McCann, Thomas. An American Company: The Tragedy of United Fruit. New York: Crown Publishers, 1976. 244 pages.

Thomas McCann joined United Fruit in 1952; when he resigned in 1971 he was vice-president in charge of public relations. United Fruit was the most powerful economic and political force in Central America during the 1950s. They were cozy with foreign interventionists and media owners back home, which meant that they could make or break little countries at will. In 1954, United Fruit and the CIA broke Guatemala. The media, having been carefully prepped and by United Fruit's PR experts such as Edward L. Bernays (the "father of public relations"), cheered from the sidelines. (Forty years of death squads and tens of thousands of killings later, it remains very much broken, and our media are happy to keep it buried.)
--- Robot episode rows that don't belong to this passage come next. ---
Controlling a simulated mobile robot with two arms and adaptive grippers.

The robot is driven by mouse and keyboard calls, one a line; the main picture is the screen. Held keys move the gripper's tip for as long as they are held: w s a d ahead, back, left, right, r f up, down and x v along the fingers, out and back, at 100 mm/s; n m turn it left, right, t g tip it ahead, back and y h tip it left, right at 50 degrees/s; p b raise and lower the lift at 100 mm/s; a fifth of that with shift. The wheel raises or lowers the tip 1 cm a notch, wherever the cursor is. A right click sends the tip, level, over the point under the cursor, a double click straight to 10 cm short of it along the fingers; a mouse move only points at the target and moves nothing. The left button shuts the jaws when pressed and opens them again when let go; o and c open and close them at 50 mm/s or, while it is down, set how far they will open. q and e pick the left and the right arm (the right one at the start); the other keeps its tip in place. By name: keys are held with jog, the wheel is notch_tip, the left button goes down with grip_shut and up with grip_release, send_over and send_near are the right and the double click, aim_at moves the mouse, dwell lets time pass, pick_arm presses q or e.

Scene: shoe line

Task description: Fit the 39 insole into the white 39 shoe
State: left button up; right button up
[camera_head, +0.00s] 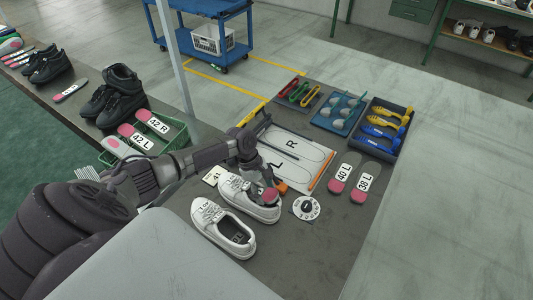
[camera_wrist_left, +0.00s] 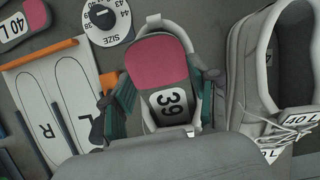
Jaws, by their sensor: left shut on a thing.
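My left gripper (camera_head: 263,188) is shut on the 39 insole, whose pink heel pad (camera_head: 270,195) shows at the fingers. In the left wrist view the insole (camera_wrist_left: 161,62), with its black "39" on a white label, lies between the green-padded fingers (camera_wrist_left: 160,105). A white shoe (camera_head: 235,186) is directly beneath it; its pale rim (camera_wrist_left: 153,22) shows around the insole. The insole lies over or in the shoe's opening; its depth is unclear. That shoe's size tag is not readable. A second white shoe (camera_head: 220,228), tagged 40 L (camera_wrist_left: 291,140), stands beside it. My right gripper is not in view.
A size dial (camera_head: 306,208) sits close to the shoes. Insoles 40 L (camera_head: 343,180) and 38 L (camera_head: 367,182) lie right of the L/R outline board (camera_head: 300,150). Trays of coloured tools (camera_head: 385,127) stand behind. A green crate (camera_head: 172,138) is at left.

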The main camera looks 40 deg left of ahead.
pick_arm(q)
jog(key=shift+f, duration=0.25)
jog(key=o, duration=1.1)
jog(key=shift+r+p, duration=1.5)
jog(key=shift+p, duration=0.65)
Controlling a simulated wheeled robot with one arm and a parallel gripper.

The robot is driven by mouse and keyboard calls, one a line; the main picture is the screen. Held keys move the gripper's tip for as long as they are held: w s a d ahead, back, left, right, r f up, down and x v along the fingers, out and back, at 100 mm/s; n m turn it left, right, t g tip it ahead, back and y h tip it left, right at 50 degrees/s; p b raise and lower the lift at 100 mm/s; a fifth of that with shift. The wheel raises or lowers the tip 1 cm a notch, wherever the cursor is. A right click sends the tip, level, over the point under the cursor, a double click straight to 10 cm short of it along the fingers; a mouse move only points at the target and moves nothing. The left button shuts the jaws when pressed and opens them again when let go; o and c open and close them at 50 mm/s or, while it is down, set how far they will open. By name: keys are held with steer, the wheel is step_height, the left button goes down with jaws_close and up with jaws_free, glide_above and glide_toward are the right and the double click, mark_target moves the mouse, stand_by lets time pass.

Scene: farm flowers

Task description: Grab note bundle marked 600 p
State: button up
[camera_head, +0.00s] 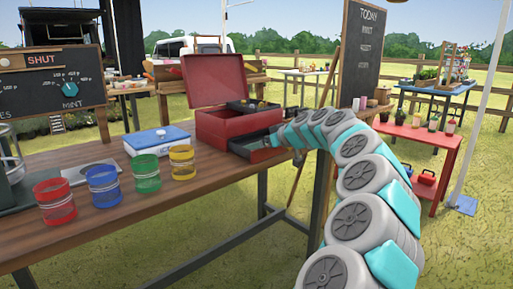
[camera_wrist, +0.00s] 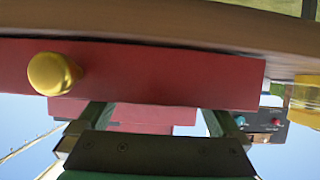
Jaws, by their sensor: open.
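No note bundle marked 600 p can be made out in either view. A red cash box (camera_head: 226,125) stands on the wooden table with its lid (camera_head: 213,80) raised and a dark tray (camera_head: 252,106) inside. Its drawer (camera_head: 252,147) is pulled out at the front; its contents are too small to tell. My gripper (camera_head: 281,137) is at the drawer's right end. The wrist view is upside down and shows the red drawer front (camera_wrist: 170,75) with a gold knob (camera_wrist: 55,74). My gripper (camera_wrist: 157,112) is open there, its fingertips close to the panel's edge; contact is unclear.
On the wooden table (camera_head: 120,215) stand a blue-topped scale (camera_head: 157,139) and red (camera_head: 54,202), blue (camera_head: 104,186), green (camera_head: 145,173) and yellow (camera_head: 182,163) cups. A chalkboard panel marked SHUT (camera_head: 52,85) is at left. A red table (camera_head: 425,134) stands at right.

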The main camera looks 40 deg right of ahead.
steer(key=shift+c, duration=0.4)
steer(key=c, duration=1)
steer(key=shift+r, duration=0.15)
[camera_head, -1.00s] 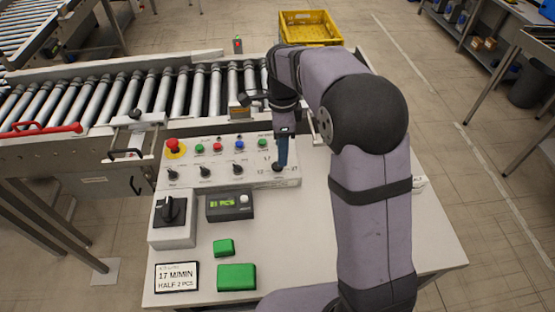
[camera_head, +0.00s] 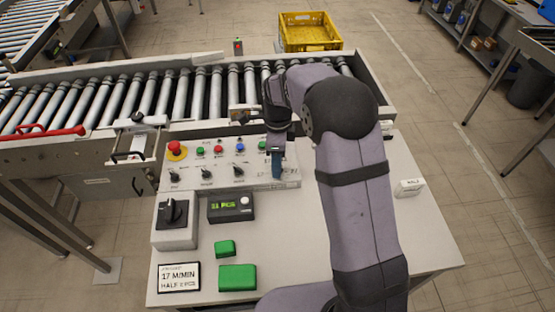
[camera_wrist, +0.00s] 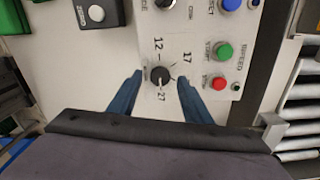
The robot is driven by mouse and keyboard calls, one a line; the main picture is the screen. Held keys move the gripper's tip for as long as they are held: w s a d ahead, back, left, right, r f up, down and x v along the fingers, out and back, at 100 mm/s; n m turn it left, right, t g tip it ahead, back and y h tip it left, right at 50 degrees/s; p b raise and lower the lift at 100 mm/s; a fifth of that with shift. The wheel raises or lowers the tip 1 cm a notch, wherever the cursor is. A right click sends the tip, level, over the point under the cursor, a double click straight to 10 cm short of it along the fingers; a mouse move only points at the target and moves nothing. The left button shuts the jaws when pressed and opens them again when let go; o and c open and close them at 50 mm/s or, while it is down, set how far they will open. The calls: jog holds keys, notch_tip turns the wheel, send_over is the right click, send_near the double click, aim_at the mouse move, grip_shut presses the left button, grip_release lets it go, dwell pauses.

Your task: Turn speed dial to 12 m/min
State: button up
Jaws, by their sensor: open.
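The speed dial (camera_wrist: 159,76) is a black knob on the white control panel (camera_wrist: 118,95), with the labels 12, 17 and 27 printed around it in the wrist view. A pale mark shows on the knob on the side of the 27, but its exact setting is hard to read. My gripper (camera_wrist: 160,80) is open, with one blue finger on each side of the dial. I cannot tell whether either finger touches it. In the head view my gripper (camera_head: 277,167) stands over the panel's right end and hides the dial.
The panel also bears a red emergency stop (camera_head: 176,150), coloured buttons and several other black knobs. In front are a rotary switch (camera_head: 172,212), a display box (camera_head: 231,207), green blocks (camera_head: 238,278) and a card reading 17 M/MIN (camera_head: 179,278). The roller conveyor (camera_head: 150,95) runs behind.

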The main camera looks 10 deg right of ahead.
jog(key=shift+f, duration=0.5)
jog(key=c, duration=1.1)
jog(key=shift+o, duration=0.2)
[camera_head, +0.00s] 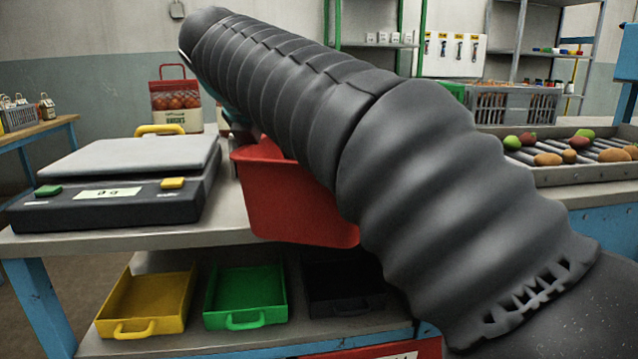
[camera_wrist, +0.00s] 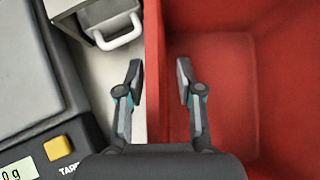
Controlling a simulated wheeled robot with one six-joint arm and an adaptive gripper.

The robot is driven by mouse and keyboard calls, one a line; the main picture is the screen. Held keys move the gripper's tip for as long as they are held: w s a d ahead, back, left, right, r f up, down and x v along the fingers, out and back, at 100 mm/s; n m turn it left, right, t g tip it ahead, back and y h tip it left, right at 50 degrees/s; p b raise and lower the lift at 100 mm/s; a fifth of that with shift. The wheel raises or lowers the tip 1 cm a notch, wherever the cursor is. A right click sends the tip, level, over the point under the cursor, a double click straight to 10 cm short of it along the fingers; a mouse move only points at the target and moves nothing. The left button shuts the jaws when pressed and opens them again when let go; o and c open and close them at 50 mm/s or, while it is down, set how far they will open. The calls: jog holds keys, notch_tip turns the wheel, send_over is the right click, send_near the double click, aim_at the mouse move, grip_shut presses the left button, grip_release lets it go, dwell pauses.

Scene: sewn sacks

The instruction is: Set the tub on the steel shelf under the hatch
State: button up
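A red tub (camera_head: 285,200) stands on the steel worktop right of the scale, partly hidden behind my arm in the head view. In the wrist view its wall (camera_wrist: 153,45) runs up the middle, and its inside at the right looks empty where it shows. My gripper (camera_wrist: 160,78) is open, with one finger left of the wall and the other over the tub's inside. I cannot tell whether either finger touches the wall. In the head view my arm hides most of the gripper. I cannot make out a hatch or a shelf under one.
A scale (camera_head: 120,185) reading 0 g sits close left of the tub. A metal container with a pale handle (camera_wrist: 122,32) is near the left finger. Yellow (camera_head: 150,300), green (camera_head: 246,295) and black (camera_head: 342,288) trays lie on a lower shelf. A roller tray (camera_head: 560,175) holds produce at right.

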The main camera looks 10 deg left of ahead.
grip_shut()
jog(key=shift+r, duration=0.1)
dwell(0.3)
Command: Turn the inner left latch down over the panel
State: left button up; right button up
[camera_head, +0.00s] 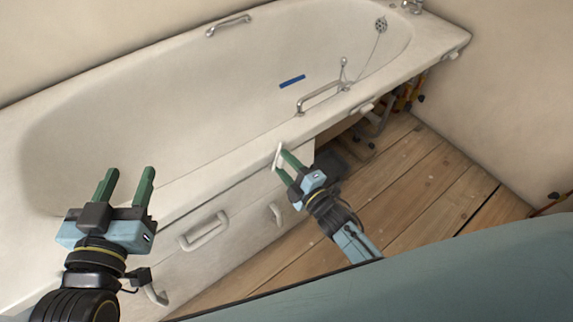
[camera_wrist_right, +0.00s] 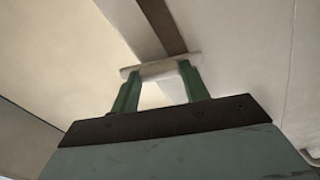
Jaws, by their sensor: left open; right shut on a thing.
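A small white latch (camera_head: 277,156) sits under the bath rim, near the right end of the white front panel (camera_head: 240,240). My right gripper (camera_head: 284,163) has its green fingers at this latch. In the right wrist view the latch (camera_wrist_right: 160,66) lies as a pale bar across both fingertips (camera_wrist_right: 158,80), and the fingers stand apart with the grip closed on it. The fingers partly hide the latch, so its exact turn against the panel is hard to tell. My left gripper (camera_head: 128,177) is open and empty, in front of the bath's left part.
The panel has a white handle (camera_head: 204,231) and smaller white fittings. Another white latch (camera_head: 366,108) is under the rim further right, by an open gap with pipes. The bath (camera_head: 180,110) holds a blue strip (camera_head: 292,81) and a grab bar (camera_head: 320,97). The wooden floor (camera_head: 420,180) is mostly clear.

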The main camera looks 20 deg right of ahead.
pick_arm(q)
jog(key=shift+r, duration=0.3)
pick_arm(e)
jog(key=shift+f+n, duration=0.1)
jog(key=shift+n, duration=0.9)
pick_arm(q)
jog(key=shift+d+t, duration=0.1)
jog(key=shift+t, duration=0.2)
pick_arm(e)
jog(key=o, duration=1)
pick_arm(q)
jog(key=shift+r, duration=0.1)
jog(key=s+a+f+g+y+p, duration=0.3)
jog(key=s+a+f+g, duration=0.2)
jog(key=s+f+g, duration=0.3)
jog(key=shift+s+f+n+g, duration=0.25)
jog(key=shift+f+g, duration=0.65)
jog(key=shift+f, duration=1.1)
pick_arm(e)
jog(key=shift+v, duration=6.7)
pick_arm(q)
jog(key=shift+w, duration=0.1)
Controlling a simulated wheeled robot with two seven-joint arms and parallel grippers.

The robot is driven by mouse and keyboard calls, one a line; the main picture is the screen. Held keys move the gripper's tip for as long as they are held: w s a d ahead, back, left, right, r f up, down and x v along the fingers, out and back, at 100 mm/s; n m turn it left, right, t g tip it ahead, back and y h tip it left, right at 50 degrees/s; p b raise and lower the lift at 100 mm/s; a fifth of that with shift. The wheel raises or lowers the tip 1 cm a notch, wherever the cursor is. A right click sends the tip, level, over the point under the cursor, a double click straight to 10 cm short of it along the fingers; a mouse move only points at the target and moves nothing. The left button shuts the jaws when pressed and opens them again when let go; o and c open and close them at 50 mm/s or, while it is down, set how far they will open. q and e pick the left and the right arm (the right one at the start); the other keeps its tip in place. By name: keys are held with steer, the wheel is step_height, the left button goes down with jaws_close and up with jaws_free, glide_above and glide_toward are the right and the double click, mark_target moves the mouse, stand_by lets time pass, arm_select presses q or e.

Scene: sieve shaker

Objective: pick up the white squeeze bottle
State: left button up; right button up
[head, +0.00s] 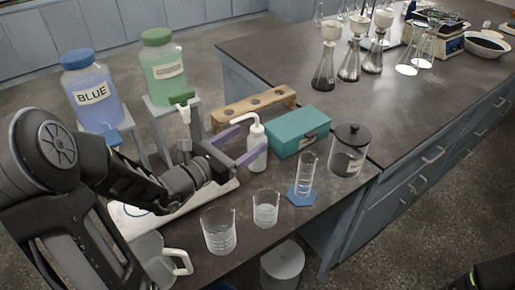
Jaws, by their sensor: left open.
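The white squeeze bottle (257,149) stands upright on the dark bench, with its bent white nozzle pointing left. My left gripper (246,146) is open at the bottle. Its two purple fingers reach toward the bottle from the left, one at the nozzle side and one in front of the body. The near finger hides part of the bottle. I cannot tell whether either finger touches it. My right gripper is not in view; only a dark piece shows at the bottom right corner.
A teal box (298,133) stands close right of the bottle, and a wooden rack (252,107) behind it. Beakers (218,232), a graduated cylinder (304,176) and a lidded jar (349,151) stand in front and right. Blue (92,92) and green (165,70) jugs stand left.

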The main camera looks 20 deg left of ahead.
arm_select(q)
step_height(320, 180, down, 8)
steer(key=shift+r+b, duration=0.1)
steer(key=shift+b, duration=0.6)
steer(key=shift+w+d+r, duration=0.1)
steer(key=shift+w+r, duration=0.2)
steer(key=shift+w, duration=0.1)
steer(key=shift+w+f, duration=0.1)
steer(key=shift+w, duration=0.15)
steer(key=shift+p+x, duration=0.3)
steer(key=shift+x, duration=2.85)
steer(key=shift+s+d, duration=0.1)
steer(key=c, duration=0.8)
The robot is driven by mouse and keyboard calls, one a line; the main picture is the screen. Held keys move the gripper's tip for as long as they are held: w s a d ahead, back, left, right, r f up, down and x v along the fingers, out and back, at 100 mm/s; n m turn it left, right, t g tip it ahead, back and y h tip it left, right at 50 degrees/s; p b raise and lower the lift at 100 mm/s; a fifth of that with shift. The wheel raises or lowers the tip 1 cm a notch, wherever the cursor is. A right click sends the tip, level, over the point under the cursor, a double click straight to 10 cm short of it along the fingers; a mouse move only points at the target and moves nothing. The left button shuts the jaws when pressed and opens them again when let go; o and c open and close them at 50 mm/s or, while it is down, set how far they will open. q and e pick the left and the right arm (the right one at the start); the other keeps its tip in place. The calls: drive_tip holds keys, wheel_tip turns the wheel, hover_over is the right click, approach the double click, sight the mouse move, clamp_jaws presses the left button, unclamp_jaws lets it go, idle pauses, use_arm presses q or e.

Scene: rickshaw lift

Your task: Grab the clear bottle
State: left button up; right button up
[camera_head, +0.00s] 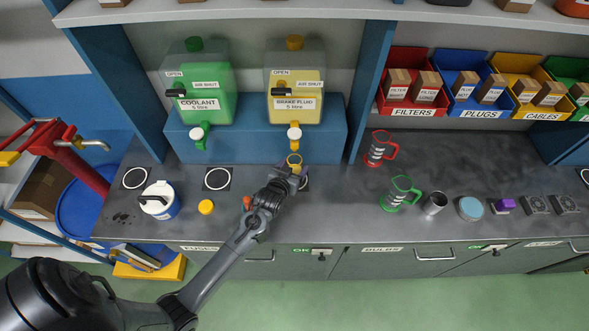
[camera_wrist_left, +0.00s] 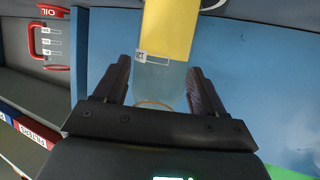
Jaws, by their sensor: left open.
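The clear bottle (camera_head: 294,160) stands under the brake fluid tap, and only its yellowish-rimmed top shows in the head view; my gripper hides the rest. In the left wrist view, which appears upside down, the clear bottle (camera_wrist_left: 162,80) has yellow fluid in one part, a small label and an orange ring at its near end. My left gripper (camera_head: 298,174) is at the bottle. Its open fingers (camera_wrist_left: 160,88) are on either side of the bottle, with a gap visible on at least one side. My right gripper is not in view.
The brake fluid tank (camera_head: 295,88) and coolant tank (camera_head: 200,100) stand on a blue stand (camera_head: 240,148) behind the bottle. A white-and-blue jug (camera_head: 160,203) and yellow cap (camera_head: 205,207) are left. A red jug (camera_head: 378,150) and green jug (camera_head: 400,194) are right.

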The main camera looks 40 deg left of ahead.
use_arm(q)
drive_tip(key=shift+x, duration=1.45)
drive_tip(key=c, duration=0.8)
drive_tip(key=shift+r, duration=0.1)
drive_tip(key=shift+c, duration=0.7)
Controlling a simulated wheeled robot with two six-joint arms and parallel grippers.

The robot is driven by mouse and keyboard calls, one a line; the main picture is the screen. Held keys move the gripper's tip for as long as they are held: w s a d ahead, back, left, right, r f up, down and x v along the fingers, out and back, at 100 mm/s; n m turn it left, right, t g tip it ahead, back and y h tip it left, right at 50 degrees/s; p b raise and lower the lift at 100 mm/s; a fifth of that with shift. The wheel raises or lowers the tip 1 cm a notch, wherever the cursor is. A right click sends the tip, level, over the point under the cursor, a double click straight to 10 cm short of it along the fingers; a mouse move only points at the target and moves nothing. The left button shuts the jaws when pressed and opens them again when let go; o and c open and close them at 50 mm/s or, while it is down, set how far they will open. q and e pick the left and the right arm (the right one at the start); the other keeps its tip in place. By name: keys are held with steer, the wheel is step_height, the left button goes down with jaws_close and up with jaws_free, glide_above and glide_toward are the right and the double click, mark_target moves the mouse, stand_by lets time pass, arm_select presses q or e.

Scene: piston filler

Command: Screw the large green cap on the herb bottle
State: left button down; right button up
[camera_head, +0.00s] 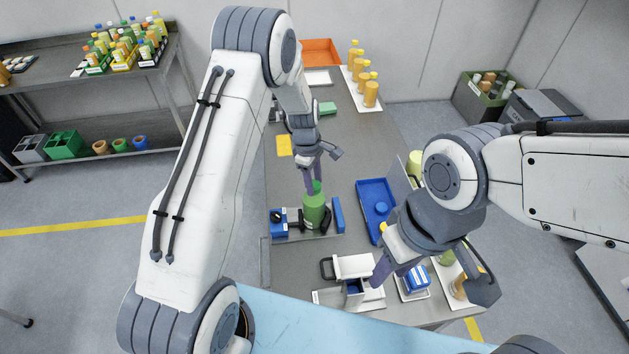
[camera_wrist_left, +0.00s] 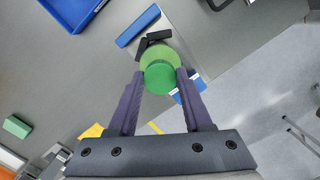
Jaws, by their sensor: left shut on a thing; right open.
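The green herb bottle (camera_head: 313,213) stands upright in a holder with blue blocks (camera_head: 279,222) on the table. The large green cap (camera_wrist_left: 160,79) is at the bottle's top, and the lighter green bottle (camera_wrist_left: 160,52) shows behind it in the left wrist view. My left gripper (camera_head: 313,187) is shut on the cap, with one purple finger on each side of it. Whether the cap's thread is engaged cannot be told. My right gripper (camera_head: 380,277) is open above the front right of the table, near a white device; its fingers partly overlap in view.
A blue tray (camera_head: 371,196) with a blue round cap lies right of the bottle. The white device (camera_head: 352,266) with a black handle stands in front. Orange-yellow bottles (camera_head: 371,94) stand on a white strip at the back. An orange bin (camera_head: 321,50) is at the far end.

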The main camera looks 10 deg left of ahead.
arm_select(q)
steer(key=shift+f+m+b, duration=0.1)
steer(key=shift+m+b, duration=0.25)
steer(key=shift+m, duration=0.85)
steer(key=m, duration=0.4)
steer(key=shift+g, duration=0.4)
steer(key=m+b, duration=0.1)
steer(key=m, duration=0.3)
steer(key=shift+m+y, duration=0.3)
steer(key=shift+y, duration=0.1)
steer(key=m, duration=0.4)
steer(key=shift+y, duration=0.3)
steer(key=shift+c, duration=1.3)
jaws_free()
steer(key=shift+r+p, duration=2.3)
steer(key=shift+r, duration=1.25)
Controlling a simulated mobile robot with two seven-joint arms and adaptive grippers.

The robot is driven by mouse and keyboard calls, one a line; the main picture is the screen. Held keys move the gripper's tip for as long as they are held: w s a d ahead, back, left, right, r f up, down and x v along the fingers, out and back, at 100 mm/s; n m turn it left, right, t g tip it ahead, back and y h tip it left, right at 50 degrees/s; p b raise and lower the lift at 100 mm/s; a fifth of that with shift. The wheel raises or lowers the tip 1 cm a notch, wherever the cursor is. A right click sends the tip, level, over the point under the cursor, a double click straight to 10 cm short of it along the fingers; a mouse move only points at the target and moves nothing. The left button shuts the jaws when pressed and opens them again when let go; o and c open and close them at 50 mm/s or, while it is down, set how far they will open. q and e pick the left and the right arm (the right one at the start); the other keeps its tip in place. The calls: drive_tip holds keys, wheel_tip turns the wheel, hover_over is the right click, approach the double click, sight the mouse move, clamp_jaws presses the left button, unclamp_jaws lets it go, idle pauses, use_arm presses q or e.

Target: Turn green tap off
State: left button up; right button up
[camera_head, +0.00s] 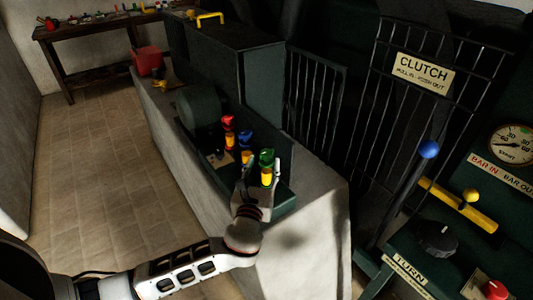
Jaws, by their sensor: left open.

Guatemala's peasants were powerless against United Fruit, so it took a corporate raider by the name of Eli Black to bring it down. In 1968, when United Fruit was 70 years old, Black began acquiring shares. After six years as CEO, making all the wrong decisions and alienating everyone who could help him, United Fruit was in deep trouble. Black jumped out of his office window on the 44th floor in 1975, while the SEC investigated his bribes to Honduran officials for tax relief on banana exports. Now peasants had only the CIA to worry about -- those thugs from that big banana republic up north, whose job it is to keep all the little bananas in line.